The next few years were full of more disappointments. I ended up on WIC and food stamps, something that my family never did. I can remember going grocery shopping in the next county over because I did not want anyone who knew my family to see me using government assistance. My marriage ended about a year after my second son was born. I can remember going to the church for counseling, because divorces just did not happen in my family. It was the preacher that told me my husband was not the man I married and that no woman should have to live with physical and mental abuse, not to mention his drug addiction. Again, I felt like a failure. I was sitting in the preacher’s office at the church I grew up in and that my children were baptized in.


Single motherhood brought more disappointments in my mind. Here I was working in a daycare for minimum wage. I blew off college when I had a family. Now here I am changing diapers and wiping runny noses. I could not just be a good daycare worker, I felt like I needed to be more. I became lead teacher and was looking at ways to open another center. I had to basically run the place, but without the money that came along with it. I had to become the employee that my boss bragged about.


My dad helped me get a job in the shipyard. Good job with insurance and good pay. The perfect job. What he did not tell me was I was going to be working in a warehouse cleaning up bird poop. Me cleaning up bird poop. Now I knew I was going to be judged. I knew that I did not add up. I did not stay in that warehouse long before I was doing material and supply for a much bigger project. Sometimes you just need a little humility. I did not see it that way, I saw it as yet another failure.


Fast forward a few years, and things were good. I was a Navy wife, and we had a good life. I worked for the Navy Family Service Center. One of my dearest friends was the XO’s wife, it might be a good time to mention that I was the wife of an E-3. Can I just say the Navy frowns on that. I became president of the enlisted wives club, people appreciated me. I taught classes on how to get through deployments, and how to deal with them when they came back from deployment. In my mind people needed me, and I was happy.


After the Navy we moved to Georgia to live near my husband’s family. That was the wort time of my life. We were freshly out of the Navy with two kids, no insurance and no job. We moved in with my in-laws for the first few weeks and I just could not take it. We moved from dump to dump, each time hoping we were upgrading. We were not.


We joined the volunteer fire department. It made sense since my dad was a volunteer firefighter, and I knew how important they were. Our first fire department meeting showed just how bad things were there. They did not even have the basic equipment needed to fight a fire. I stepped up and made it my mission to make things better. We raised money. I became in instructor. We got our people certified and I signed a note for $20,000 for turn out gear. It did not take long before we were the fastest growing fire department in the county. I finally had that seal of approval. I was not earning a dime, but in my mind, I was the one that made things happen. Just as fast as we grew, we fell apart. Jealousy and power struggles tore us apart. Instantly I became a failure again.

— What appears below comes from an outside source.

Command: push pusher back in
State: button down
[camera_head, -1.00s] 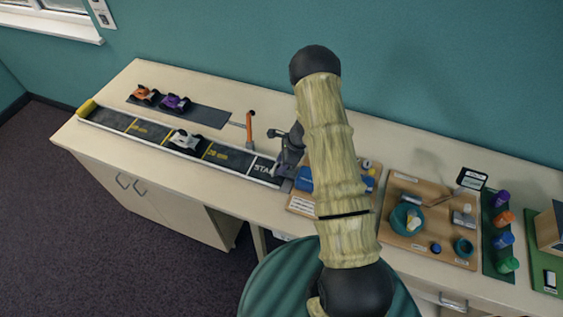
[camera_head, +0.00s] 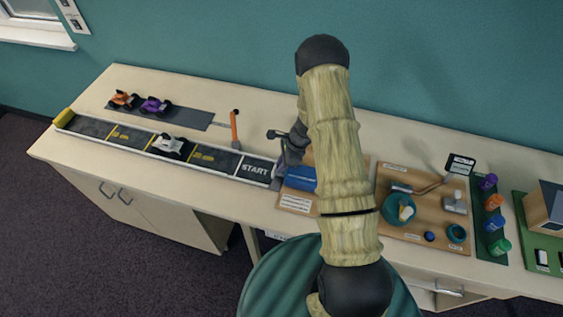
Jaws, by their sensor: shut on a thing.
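My gripper (camera_head: 279,176) is at the right end of the race track (camera_head: 222,169), beside the START panel. Its jaws are shut on a small dark part that I take for the pusher; the jaws and wrist hide most of it. A blue launcher block (camera_head: 300,177) stands just right of the jaws, partly covered by my arm. How far the pusher stands out of the block cannot be seen. A white car (camera_head: 171,145) sits on the track, left of the START panel and well away from the jaws.
An orange car (camera_head: 124,100) and a purple car (camera_head: 154,105) stand on a dark mat behind the track. An upright orange-handled tool (camera_head: 234,128) stands near the gripper. A wooden board (camera_head: 394,232) with a bowl and tools lies to the right.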

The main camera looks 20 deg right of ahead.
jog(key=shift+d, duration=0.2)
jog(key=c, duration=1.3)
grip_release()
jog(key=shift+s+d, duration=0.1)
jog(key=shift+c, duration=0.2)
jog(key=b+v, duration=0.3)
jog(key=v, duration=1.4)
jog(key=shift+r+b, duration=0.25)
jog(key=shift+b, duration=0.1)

Over the next few years, I had some rewarding jobs. I would take companies that were running in the red and turn them around. I could quickly assess a situation and make improvements. People relied on me to make things better and I did. Each success turned into a failure in my mind. Once I got the companies back in the black, I was no longer needed. All the letters that I had received from company owners and investors expressing their thanks and gratitude were worthless when it came time to feed my family.


Finally, I made the decision to follow my passion and I became a paramedic. I loved my job. I loved caring for people and helping others. Each thank you, seemed to give me the validation that I was looking for. I finally got the seal of approval. I was good at what I did, and it did not take long for me to learn the ins and outs of the business of EMS. I started a division for the company I worked for and ran it for 11 years. Our division never lost money; I was making someone else rich. I learned that no matter how hard I worked I could not make some people happy. I did not feel compensated fairly for all of my work and my suggestions would often become someone else’s ideas.


I was sought out in the EMS circles to run their businesses or to help generate revenue for them. I left the company I had been with for 12 years to pursue other avenues. Let me just tell you if the grass looks greener on the other side of the fence you need to be careful. It is easy to have that seal of approval that you are looking for as long as things are going well and you do not step on toes or make others look bad because what you are doing is working. That lead me to changing jobs and going to work for one of the busiest 911 services in the state. I loved it. I was doing what I loved and putting my skills to the test. I found myself being a mentor to those with less experience. It was not long, and I was a training officer. I guess I needed that seal of approval again.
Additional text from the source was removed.